5. The pixel circuit of claim 3 , where a second terminal of the drive transistor is connected to the light emitting device.

6. The pixel circuit of claim 1 , where the pixel circuit internally compensates for variations in a threshold voltage of the drive transistor by charging a node connected to the drive transistor to a reference voltage and discharging through the drive transistor to store a charge in the storage device indicative of the threshold voltage of the drive transistor.

7. The pixel circuit of claim 6 , where the circuit parameter is a current or a voltage of at least the drive transistor or at least the light emitting device or at least the drive transistor and the light emitting device.

8. The pixel circuit of claim 1 , where the first switch and the second switch are arranged in the pixel circuit such that a reference voltage is supplied either from the first line or from the second line but not simultaneously, the reference voltage charging the storage device to hold a charge commensurate with the reference voltage.

9. The pixel circuit of claim 1 , where the first switch and the second switch are arranged in the pixel circuit such that a programming voltage is supplied either from the first line or from the second line but not simultaneously, the programming voltage being stored in the storage device such that at least some of the programming voltage is used to cause the light emitting device to emit light according to the at least some of the programming voltage.

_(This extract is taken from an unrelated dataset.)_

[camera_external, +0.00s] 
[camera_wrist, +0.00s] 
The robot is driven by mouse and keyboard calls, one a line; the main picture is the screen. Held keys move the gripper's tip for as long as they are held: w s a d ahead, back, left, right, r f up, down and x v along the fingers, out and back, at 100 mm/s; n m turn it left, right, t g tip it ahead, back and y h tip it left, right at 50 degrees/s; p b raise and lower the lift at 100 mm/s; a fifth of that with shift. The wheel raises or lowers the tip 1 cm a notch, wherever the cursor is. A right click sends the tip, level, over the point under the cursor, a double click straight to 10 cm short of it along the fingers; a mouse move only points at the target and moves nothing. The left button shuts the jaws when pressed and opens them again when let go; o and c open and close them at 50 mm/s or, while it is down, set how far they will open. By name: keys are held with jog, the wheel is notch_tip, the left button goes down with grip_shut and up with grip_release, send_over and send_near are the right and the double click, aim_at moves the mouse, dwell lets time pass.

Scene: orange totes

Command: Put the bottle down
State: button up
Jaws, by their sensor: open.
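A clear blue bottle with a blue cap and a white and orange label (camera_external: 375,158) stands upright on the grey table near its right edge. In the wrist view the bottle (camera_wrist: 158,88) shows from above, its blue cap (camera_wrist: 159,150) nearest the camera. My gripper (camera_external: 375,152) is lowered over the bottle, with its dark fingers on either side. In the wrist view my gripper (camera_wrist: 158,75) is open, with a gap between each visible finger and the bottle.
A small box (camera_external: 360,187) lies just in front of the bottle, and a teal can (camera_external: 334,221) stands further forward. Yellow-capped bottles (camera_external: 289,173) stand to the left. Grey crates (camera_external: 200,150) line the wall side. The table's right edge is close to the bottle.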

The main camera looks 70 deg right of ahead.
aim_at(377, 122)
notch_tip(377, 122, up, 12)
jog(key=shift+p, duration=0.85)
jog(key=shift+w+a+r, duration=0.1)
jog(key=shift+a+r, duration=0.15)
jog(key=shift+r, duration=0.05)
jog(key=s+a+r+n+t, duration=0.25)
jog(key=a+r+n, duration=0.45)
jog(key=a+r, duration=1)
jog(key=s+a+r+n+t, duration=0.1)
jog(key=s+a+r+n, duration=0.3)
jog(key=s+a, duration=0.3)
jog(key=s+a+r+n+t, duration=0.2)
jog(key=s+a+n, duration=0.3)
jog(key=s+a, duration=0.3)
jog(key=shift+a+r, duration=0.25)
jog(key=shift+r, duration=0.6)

10. A pixel circuit having a light emitting device, comprising: a drive transistor connected to the light emitting device; a storage device coupled to the drive transistor and storing programming information to cause the light emitting device to emit light according to the programming information via the drive transistor; a first switch connected between the drive transistor and a first line to connect the drive transistor to the first line according to a first signal; a second switch connected between the drive transistor and a second line to connect the second line to the drive transistor according to a second signal, where the first line or the second line supplies a reference voltage to the storage device when the first switch or the second switch is closed, and where the reference voltage is applied from the first line or the second line to charge the storage device according to the reference voltage to self-compensate for a variation or aging of the pixel circuit; and a third switch and a fourth switch connected in line between the drive transistor and a power supply, where the third switch and the fourth switch and their respective control signals have an inverse signal function of the first switch and the second switch and their respective control signals, where the pixel circuit is compensated externally to the pixel circuit for variations or aging of the pixel circuit by extracting a circuit parameter using the second line and storing the circuit parameter externally to the pixel circuit.

11. The pixel circuit of claim 10 , where the third switch is controlled by the first signal and the fourth switch is controlled by the second signal, or where the third switch is controlled by an inverse of the first signal and the fourth switch is controlled by an inverse of the second signal, or where the third switch is controlled by the second signal and the fourth switch is controlled by the first signal, or where the third switch is controlled by an inverse of the second signal and the fourth switch is controlled by an inverse of the first signal.

12. The pixel circuit of claim 10 , where the first and second switches are n-type transistor and the third and fourth transistors are p-type transistors, or where the first and second switches are p-type transistors and the third and fourth switches are n-type transistors, such that when the first and second switches are on, the third and fourth switches are off, and vice versa.

13. The pixel circuit of claim 10 , where the first, second, third, and fourth switches are controlled by only the first signal and the second signal only and no other signal.

14. The pixel circuit of claim 13 , where the stored charge in the storage device is discharged through the drive transistor so that a voltage across the storage device is a function of at least a threshold voltage of the drive transistor.

15. The pixel circuit of claim 10 , where the inverse signal function is an opposite state such that when the first and second switches are on or are controlled by control signals to turn on, the third and fourth switches are off or controlled by control signals to turn off.